Students from the the UFT Charter School spoke in support of the school's charter renewal Thursday night.
The reviewers who will help decide the UFT Charter School's fate have seen the data, observed classroom instruction and studied its operations. On Thursday night, they heard from students, teachers and parents.
“It hasn’t always been easy,” said Brian C. Saunders, speaking about his autistic eighth grade son, who has been at the school since first grade. “Sometimes it’s been difficult, but along every step of the way he’s grown. He’s matured.”
Saunder's son has a longer tenure than most of the adults in his school, which has undergone four leadership changes since 2009 and a turnover of 30 teachers in 2011. During and after those years of disarray, the school faltered, test scores plummeted, and was found to be in violation of federal law for providing inadequate services to students learning English, according to a report released earlier this year.
School officials say that there is strong evidence that the school was improving and on Thursday Saunders and two dozen others spoke about those changes.
"Numbers don't always tell the story," said board chair Evelyn DeJesus.
It might not make much of a difference.
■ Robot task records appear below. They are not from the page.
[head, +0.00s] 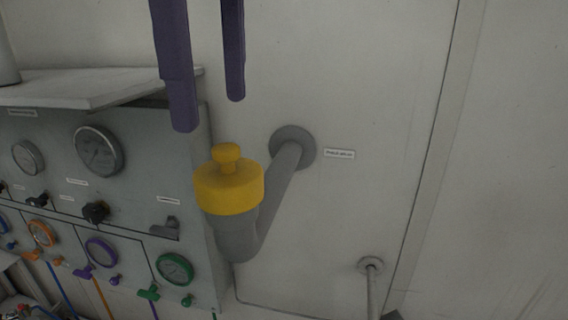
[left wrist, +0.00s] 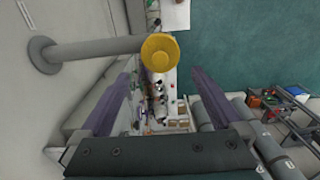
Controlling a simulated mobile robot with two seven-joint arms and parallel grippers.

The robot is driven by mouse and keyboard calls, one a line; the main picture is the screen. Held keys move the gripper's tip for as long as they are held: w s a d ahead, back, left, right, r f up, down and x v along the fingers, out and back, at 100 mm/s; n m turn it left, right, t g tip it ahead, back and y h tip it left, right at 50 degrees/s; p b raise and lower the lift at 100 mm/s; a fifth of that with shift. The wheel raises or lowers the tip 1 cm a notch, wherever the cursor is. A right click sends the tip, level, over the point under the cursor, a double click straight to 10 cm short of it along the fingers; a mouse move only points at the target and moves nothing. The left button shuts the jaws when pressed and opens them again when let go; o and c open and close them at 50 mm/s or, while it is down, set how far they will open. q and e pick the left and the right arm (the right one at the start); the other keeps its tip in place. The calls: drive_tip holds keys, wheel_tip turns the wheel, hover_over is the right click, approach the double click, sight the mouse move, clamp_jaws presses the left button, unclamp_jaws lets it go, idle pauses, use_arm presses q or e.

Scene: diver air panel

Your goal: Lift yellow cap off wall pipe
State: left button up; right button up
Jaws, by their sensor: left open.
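The yellow cap (head: 229,187), with a small knob on top, sits on the upturned end of the grey wall pipe (head: 280,190). The pipe comes out of a round flange on the wall. My left gripper (head: 208,112) hangs open above the cap in the head view, its two purple fingers pointing down. The fingers are apart from the cap and touch nothing. In the left wrist view the cap (left wrist: 160,52) shows from above, beyond the fingertips and roughly midway between the two open fingers (left wrist: 161,75). My right gripper is not in view.
A grey gauge panel (head: 140,150) with dials, knobs and coloured valves stands left of the pipe, under a shelf (head: 100,87). A smaller pipe (head: 371,285) leaves the wall at lower right. The wall right of the cap is mostly clear.

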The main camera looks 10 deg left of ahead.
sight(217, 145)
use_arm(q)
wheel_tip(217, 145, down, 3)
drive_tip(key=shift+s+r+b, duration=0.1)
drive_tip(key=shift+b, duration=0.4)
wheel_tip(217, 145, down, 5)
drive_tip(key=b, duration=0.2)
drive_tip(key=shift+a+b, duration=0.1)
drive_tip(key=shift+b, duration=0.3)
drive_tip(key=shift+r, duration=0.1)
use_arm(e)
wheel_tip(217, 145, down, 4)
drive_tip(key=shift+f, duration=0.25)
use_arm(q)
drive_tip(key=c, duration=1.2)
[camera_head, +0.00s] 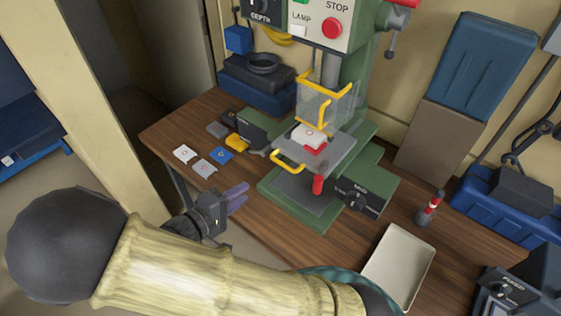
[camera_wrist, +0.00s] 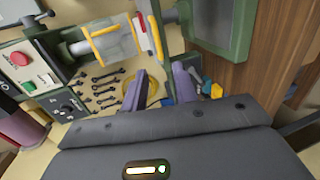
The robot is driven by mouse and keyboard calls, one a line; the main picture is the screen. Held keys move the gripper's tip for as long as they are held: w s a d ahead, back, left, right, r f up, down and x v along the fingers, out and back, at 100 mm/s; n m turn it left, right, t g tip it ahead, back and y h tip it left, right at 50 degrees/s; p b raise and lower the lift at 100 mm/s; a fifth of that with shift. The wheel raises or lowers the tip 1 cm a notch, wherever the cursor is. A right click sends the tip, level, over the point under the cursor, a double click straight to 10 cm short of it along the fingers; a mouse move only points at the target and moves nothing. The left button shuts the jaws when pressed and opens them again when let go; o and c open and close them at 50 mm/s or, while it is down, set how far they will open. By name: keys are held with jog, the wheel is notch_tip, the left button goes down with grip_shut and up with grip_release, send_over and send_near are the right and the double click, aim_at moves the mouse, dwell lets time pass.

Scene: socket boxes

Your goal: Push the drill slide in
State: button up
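The drill slide is a grey plate (camera_head: 335,151) on the green drill press, with a yellow handle (camera_head: 287,162) at its front left. The guard also shows in the wrist view (camera_wrist: 107,43). My gripper (camera_head: 240,198) is left of and in front of the handle, apart from it. Its two purple fingers are spread with a gap between them in the wrist view (camera_wrist: 160,88). A yellow curved thing shows behind that gap; I cannot tell which thing it is.
Small white, grey and blue tiles (camera_head: 221,155) lie on the bench left of the press. A red knob (camera_head: 318,184) stands at the slide's front. An empty pale tray (camera_head: 398,267) and a red-and-white striped item (camera_head: 430,208) are at the right.

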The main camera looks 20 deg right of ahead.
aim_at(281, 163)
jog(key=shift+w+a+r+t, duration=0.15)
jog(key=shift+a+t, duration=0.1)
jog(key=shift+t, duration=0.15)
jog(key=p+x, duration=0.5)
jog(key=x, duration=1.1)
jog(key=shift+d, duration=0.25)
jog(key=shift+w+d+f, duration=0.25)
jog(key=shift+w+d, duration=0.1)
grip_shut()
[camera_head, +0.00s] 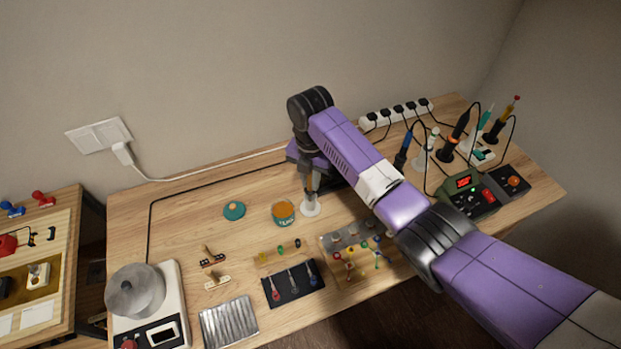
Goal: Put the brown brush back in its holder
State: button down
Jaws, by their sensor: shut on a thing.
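My gripper (308,172) points straight down over the middle of the workbench, below the dark wrist. It is shut on the brown brush (309,186), of which only a small upright piece shows under the fingers. Directly below stands a small white holder (311,208) with a round base on the wood. The brush's lower end meets or overlaps the holder's top in this view. I cannot tell whether it is inside the holder or just above it. My arm and wrist hide part of the area behind.
An open tin with orange contents (283,213) stands close left of the holder, with a teal lid (234,211) farther left. A colourful parts tray (353,255) and a dark tool mat (292,283) lie in front. Soldering tools (455,135) stand at right.

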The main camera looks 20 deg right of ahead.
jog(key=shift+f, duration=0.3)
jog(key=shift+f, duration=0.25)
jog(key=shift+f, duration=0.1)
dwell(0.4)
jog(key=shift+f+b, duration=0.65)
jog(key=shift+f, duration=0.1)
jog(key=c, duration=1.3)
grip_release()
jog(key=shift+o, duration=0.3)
In New York State, charter schools must get permission from their authorizing body when its charter expires, a term that lasts five years or less. The board of trustees of the State University of New York, which originally authorized the school to open in 2005, will make its decision early next year. Renewal decisions are "heavily based on academic results," according to the SUNY Charter Schools Institute, which makes recommendations to the board.